A basketball star, a bright and lasting one, is starting to shine on the far north edge of Colorado Springs.
Ashten Prechtel is a 6-foot-5 redhead junior for Discovery Canyon’s team who towers over her teammates and her opponents and her coach. And, yes, over the sports columnist who asks her questions.
But she’s more than just tall. She shoots 3-pointers. She tosses no-look passes. She dribbles against pressure. She’s imaginative. She’s ambitious.
She’s on her way to big things.
She wants to fully explore the court, and her potential, and refuses to be solely defined as a tall young lady who lives in the lane.
“I don’t like it when people just focus on my height,” she says. “I don’t want that to define me. I don’t want to just be good because I’m tall, you know.”
She’s still developing, not yet the ultra-dominating player she will become. She averages 17 points, 13 rebounds and four blocks for Discovery Canyon. She’s sometimes radiantly brilliant and sometimes surprisingly silent.
Heath Kirkham, DC’s first-year coach, understands the expectations that follow Prechtel. Kirkham emphasizes Prechtel is a work-in-progress.
“She’s still young,” Kirkham says. “Everybody thinks that at 6-foot-5 and with the ability that she has that she should be a lot better at this point, but she’s still a youngster.”
Here’s the complexity of the situation: The player who Prechtel will become – versatile and daring – often clashes with the dominating player Prechtel could be right now.
Air Academy senior star Katlyn Blacksten has known Prechtel for years. When Prechtel was in the eighth grade, and already stood 6-3, she made a surprise announcement.

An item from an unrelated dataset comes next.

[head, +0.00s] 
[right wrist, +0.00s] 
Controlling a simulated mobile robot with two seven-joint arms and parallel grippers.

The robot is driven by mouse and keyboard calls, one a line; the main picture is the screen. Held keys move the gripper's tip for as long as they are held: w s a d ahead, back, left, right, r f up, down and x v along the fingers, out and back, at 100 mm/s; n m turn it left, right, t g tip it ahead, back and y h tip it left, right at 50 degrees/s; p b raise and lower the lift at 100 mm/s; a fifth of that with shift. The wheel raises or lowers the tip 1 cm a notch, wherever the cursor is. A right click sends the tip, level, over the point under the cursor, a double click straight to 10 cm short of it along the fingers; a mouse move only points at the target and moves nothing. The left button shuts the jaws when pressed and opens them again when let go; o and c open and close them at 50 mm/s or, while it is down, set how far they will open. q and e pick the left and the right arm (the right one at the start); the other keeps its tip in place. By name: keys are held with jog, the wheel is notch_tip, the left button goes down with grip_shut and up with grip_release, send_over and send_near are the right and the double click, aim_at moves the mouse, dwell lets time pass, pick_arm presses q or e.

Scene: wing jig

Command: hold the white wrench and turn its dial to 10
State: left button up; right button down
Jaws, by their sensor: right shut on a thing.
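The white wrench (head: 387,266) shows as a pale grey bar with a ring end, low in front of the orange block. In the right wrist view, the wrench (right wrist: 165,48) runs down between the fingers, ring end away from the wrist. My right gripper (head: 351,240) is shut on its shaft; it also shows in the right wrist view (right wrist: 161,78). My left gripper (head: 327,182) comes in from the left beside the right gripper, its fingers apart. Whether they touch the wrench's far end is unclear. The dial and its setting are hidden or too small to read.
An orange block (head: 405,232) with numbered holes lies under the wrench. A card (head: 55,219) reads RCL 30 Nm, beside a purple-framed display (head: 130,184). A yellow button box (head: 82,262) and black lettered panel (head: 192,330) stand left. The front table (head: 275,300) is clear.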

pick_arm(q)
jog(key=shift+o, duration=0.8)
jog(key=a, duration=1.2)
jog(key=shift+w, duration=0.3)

Prechtel told Blacksten she wanted to play point guard in college.
Blacksten laughed, but Prechtel was serious.
Last week, Prechtel and DC lost at Air Academy. Prechtel, as always, enjoyed a serious height advantage, but seldom shot in the lane and finished with only five points.
“She doesn’t seem to really like to play in the post, but I think she would be really deadly if she did,” Blacksten says.

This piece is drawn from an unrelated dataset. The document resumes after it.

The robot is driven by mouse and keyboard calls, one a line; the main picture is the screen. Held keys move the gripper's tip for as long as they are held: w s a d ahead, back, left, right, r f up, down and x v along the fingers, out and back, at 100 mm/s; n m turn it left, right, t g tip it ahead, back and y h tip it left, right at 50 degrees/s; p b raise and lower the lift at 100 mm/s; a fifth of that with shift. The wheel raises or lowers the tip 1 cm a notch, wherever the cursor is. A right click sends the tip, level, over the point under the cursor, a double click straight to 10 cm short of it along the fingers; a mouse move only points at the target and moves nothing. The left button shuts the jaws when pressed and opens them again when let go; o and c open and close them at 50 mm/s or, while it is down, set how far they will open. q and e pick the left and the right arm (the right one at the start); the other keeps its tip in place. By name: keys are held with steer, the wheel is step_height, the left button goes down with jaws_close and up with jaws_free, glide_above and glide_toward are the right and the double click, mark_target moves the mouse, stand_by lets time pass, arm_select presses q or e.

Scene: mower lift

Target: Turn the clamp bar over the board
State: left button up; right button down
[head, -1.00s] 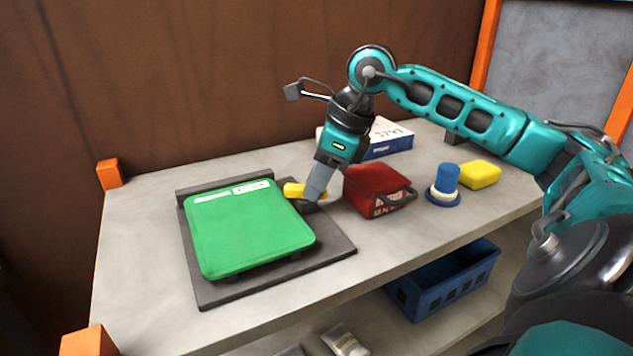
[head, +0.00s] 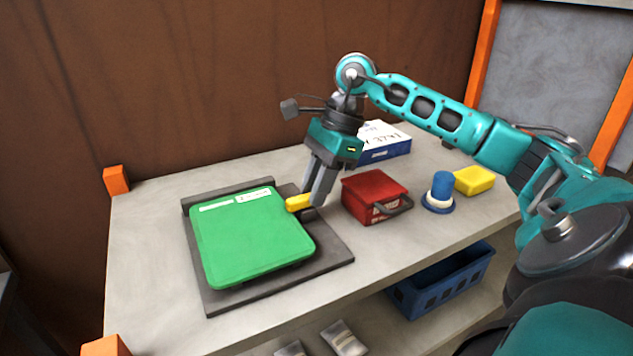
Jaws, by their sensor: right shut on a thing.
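The green board (head: 250,240) lies flat on a dark base plate (head: 338,257) on the bench. The yellow clamp bar (head: 298,203) is at the board's right edge, near its back right corner. Its left end reaches the board's edge; I cannot tell whether it overlaps the board. My right gripper (head: 312,201) is shut on the bar's right part, its fingers pointing down and hiding that end. My left gripper is not in view.
A red box with a handle (head: 372,197) stands just right of my right gripper. A blue and white box (head: 383,143), a blue knob-like object (head: 442,187) and a yellow block (head: 474,180) are farther right. A blue crate (head: 440,281) is on the shelf below.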

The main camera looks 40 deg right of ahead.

Kirkham gently pushes Prechtel to spend more time in the area directly around the basket. He wants her to combine a fierce, don’t-mess-with-me physicality with her quest for versatility.
He understands a simple yet precious truth about Prechtel, a realization Prechtel has yet to fully grasp.

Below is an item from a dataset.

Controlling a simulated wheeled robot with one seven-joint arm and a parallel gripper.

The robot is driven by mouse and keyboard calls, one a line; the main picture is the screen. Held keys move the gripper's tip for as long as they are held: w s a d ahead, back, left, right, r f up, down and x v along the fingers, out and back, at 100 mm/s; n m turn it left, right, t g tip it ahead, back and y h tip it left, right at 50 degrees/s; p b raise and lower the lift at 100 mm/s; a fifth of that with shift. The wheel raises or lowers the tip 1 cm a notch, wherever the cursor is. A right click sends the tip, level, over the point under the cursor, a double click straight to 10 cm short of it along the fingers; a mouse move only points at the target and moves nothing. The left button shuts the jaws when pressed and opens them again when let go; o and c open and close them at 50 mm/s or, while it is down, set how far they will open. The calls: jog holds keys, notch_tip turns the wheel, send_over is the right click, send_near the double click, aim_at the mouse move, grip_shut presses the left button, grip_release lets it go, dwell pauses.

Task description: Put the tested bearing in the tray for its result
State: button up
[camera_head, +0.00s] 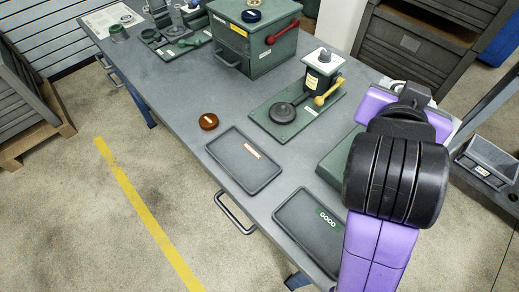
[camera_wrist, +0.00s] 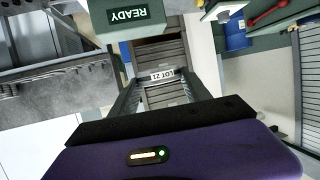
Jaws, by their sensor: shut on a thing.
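My gripper (camera_head: 412,98) is at the right in the head view, beyond my purple and black arm, above the right part of the bench. It is shut on a bearing. A pale round rim (camera_head: 397,86) shows beside it and looks like that bearing, but most of it is hidden. A grey tray with a green GOOD label (camera_head: 308,224) lies near the front edge, partly behind my arm. A second grey tray with an orange-red label (camera_head: 240,170), too small to read, lies to its left. Both trays look empty.
A green press-like fixture (camera_head: 282,128) with a yellow handle stands behind the trays. A green box with a red lever (camera_head: 260,45) is further back. A brown round piece (camera_head: 208,121) lies left of the trays. A READY label (camera_wrist: 129,15) shows on green in the wrist view.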

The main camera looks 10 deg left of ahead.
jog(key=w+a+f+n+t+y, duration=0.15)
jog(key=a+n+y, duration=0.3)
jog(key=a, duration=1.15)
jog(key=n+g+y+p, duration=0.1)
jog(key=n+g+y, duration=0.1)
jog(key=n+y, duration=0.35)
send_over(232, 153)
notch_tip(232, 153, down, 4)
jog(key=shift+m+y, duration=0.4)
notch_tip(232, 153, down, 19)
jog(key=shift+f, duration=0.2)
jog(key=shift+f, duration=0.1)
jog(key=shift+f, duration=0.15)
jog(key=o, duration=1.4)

“Nobody else has 6-foot-5,” Kirkham says. “Nobody.”
Colleges have noticed 6-foot-5. Coaches all over America want Prechtel to set up residency on their campus. UCLA, Texas and Missouri lead her list. She plans to depart Colorado for college, but will consider CU if she remains near home.
She cherishes competing with her current teammates. She’s a strong student and plays volleyball, the rare four-star recruit who competes in a second sport for fun and camaraderie. She wants to grab every title possible in Colorado high school basketball.
But her mind is on tomorrow, too. She looks toward the day when she competes alongside other tall teammates, the day when she fully displays her array of skills.
“I’d like to be able to play everywhere, honestly,” she says. “I like the inside sometimes, but it’s a lot of pushing. Everyone sees that I’m tall and they stick me down in the post. I don’t want to be pinned there because of my height.”
Against Air Academy, Prechtel’s offensive game never quite clicked as she struggled against myriad defenders/stalkers.
But she offered a stunning glimpse of her might to open the third quarter when Air Academy shooters recklessly abandoned their strategy of avoiding her at all costs. Kadet shooters kept challenging her in the lane, and Prechtel kept reminding everyone she’s a quick, agile, determined player who stands a full and intimidating 6-5. She blocked four shots in 34 seconds in a sequence remindful of King Kong swatting irritating airplanes from atop the Empire State Building.
She remains a reluctant ruler of the lane. She wants to roam the outer reaches of the court, where she can savor the finer points of the game.
She’s still finding her way.
Still exploring the vast expanse of her potential.